### WHAT IS EXPECTED
Exactly reproduce the lines that run from the one containing "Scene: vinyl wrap" through the one containing "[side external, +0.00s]", ends included, with no pictures.

### DATA SHOWN
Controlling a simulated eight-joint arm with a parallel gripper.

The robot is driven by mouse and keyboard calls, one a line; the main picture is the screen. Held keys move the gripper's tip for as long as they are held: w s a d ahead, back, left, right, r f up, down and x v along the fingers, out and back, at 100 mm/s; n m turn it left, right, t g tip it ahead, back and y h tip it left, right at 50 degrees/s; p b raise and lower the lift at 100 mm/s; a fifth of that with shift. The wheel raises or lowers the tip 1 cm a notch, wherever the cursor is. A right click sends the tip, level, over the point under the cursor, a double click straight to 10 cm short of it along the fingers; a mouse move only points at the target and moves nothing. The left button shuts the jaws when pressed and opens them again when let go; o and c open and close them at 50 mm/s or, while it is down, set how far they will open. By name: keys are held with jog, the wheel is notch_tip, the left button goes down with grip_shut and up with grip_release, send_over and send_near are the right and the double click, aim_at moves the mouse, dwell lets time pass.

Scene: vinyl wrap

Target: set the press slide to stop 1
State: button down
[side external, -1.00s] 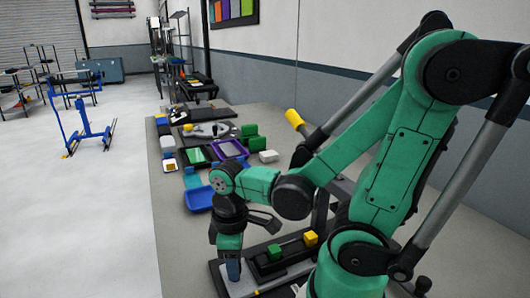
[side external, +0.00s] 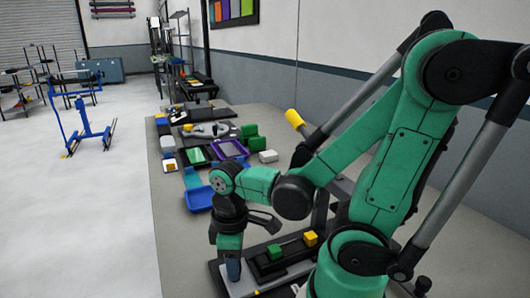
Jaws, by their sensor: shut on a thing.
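My gripper (side external: 232,260) points down at the left end of a low press base (side external: 216,284) near the front of the bench. A light grey strip (side external: 243,288) runs beside that piece. A dark rail (side external: 285,267) next to it carries a green block (side external: 274,252) and a yellow block (side external: 310,239). My arm hides the right part of the press. The stop marks are too small to tell.
A lever with a yellow grip (side external: 294,118) rises behind my arm. Blue trays (side external: 199,199), a purple tray (side external: 229,148), green blocks (side external: 250,134) and a white block (side external: 268,156) lie farther back. The bench's left edge is close to the press base.

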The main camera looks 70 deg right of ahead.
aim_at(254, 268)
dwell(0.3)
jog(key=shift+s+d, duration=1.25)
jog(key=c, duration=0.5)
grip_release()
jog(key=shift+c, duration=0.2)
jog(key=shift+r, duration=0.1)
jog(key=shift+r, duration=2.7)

### EXPECTED ANSWER
Scene: vinyl wrap

Target: set the press slide to stop 1
State: button down
[side external, -1.00s] 
[side external, +0.00s] 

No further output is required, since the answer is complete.